19. 12. 2017

Ministry issues an explanation regarding the distinction made between the posting of workers abroad and business trips

The distinction drawn between business trips and the posting of workers is relevant primarily because the posting of workers abroad will be subject to a significantly stricter regulatory framework as of 1 January 2018, when the new Transnational Provision of Services Act (Zakon o čezmejnem izvajanju storitev; ZČmIS) enters into force. For more details on the amendments and changes brought about by the ZČmIS see the following link.

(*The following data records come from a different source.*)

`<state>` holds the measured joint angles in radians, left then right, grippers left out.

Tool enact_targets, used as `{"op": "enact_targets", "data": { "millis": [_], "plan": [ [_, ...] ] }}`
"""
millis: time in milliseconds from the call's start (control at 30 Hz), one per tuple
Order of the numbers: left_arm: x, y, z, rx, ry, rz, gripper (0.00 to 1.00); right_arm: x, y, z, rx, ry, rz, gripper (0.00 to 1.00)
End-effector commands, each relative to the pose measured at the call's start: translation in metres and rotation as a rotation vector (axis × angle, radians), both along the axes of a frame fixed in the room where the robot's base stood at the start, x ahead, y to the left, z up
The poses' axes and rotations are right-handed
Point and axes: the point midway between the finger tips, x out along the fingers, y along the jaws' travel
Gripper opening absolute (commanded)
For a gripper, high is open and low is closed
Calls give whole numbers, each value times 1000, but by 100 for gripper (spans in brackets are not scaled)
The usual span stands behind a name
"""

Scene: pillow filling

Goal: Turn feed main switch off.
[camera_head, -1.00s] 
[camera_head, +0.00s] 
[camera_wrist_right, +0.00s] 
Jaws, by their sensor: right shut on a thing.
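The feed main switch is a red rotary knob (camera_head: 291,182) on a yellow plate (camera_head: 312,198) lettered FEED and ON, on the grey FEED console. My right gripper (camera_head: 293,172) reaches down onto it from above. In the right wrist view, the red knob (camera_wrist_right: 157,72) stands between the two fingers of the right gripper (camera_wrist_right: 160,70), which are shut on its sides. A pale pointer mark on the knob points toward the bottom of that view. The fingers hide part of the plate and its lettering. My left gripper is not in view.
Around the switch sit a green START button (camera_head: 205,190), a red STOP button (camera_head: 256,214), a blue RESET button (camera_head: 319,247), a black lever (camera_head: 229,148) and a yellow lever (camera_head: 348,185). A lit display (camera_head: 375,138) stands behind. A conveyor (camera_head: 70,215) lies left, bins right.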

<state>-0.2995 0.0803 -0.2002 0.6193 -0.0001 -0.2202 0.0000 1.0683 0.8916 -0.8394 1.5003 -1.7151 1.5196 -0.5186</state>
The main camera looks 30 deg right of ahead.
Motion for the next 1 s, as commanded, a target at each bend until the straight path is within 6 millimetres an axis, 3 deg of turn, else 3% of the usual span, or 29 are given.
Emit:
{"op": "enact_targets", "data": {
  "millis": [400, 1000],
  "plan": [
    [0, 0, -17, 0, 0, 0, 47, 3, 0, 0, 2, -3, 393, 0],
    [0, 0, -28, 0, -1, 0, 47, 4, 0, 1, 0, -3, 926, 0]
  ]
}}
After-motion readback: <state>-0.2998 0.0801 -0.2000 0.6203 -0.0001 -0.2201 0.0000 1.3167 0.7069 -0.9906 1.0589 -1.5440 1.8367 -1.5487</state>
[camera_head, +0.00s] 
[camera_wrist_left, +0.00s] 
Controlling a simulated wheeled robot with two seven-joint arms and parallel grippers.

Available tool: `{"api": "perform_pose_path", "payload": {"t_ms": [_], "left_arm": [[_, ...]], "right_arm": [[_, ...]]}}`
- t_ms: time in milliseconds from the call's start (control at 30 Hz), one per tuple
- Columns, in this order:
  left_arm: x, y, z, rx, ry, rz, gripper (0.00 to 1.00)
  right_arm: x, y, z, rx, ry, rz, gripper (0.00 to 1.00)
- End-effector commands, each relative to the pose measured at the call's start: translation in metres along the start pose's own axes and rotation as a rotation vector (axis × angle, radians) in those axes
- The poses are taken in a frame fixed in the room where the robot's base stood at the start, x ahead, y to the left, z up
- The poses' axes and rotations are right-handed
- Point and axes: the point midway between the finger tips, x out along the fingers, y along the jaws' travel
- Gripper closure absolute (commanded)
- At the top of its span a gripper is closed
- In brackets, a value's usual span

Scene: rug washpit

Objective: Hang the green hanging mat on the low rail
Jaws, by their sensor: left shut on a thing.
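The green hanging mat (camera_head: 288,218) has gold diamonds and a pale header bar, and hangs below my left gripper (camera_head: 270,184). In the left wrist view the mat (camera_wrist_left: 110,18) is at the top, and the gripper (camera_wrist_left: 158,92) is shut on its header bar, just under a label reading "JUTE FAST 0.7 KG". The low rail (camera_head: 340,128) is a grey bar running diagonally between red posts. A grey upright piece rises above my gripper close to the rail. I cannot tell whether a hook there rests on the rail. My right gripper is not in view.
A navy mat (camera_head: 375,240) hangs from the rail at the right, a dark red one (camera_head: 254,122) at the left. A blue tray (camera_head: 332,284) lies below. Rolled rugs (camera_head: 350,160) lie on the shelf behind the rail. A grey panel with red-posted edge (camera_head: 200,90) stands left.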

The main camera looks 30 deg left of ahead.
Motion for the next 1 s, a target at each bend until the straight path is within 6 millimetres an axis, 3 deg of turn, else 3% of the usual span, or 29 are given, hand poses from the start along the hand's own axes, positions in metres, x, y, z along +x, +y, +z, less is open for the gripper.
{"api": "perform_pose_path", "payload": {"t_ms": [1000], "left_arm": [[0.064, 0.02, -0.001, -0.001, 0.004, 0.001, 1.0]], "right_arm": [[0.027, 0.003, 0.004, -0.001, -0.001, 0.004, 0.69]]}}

The explanation given by the Ministry of Labour, Family, Social Affairs and Equal Opportunities (MDDSZ) of 23 October 2017 offers guidance as to under what circumstances an employee's visit abroad should be deemed a business trip or the posting of a worker abroad, and thus the transnational provision of services related thereto.


Despite the MDDSZ's explanation being non-binding for other authorities, there is a high likelihood that this stance will also be taken into account by the inspection bodies, in particular the Labour Inspectorate of the Republic of Slovenia, during inspection proceedings. We welcome these explanations of this kind because of the absence of definitions provided by the applicable regulations for both of these institutions.


The MDDSZ's explanations point to the distinguishing elements that are set out in Directive 96/71/EC concerning the posting of workers in the framework of the provision of services and Regulation (EC) No 883/2004 on the coordination of social security systems which provide guidelines for the use of the institution of the posting of workers abroad.


In the absence of a statutory definition and taking into account that both these institutions involve temporary performance of work, the decisive factor to make a distinction between the two is the content and place of performance of work. In order to determine whether it is a business trip or a posting of workers abroad, an employer must answer the following questions:


  • Will the employee perform work abroad that falls within the scope of the core business of the employer (posting) or can it merely be categorised as auxiliary / preparatory work (business trip) that cannot be interpreted as performance of the company's core business activity? To that end, the question as to who the end-user of the service is must be answered – i.e. the client/ordering party (posting) or employer (business trip). 
  • Was any type of agreement entered into between the employer and the person/entity where that employee provides services (even if such agreement was not in writing)? If obligations are being fulfilled under an agreement, then this will, as a general rule, be regarded as a posting of workers, and not a business trip.
  • Does the employer expect direct contractually agreed payment for the performed work (posting) or not (business trip)? 
  • By providing these services does the company actually compete with other companies on a foreign market (posting) or not (business trip)? 


The aforementioned guidelines merely serve to assist employers when determining what type of transnational provision of work is being provided. Employers will not be able to avoid making case-by-case assessments in the future with regard to whether an activity can be categorised as a business trip or as the posting of workers abroad (which according to the new regulatory framework will be more detailed and stricter).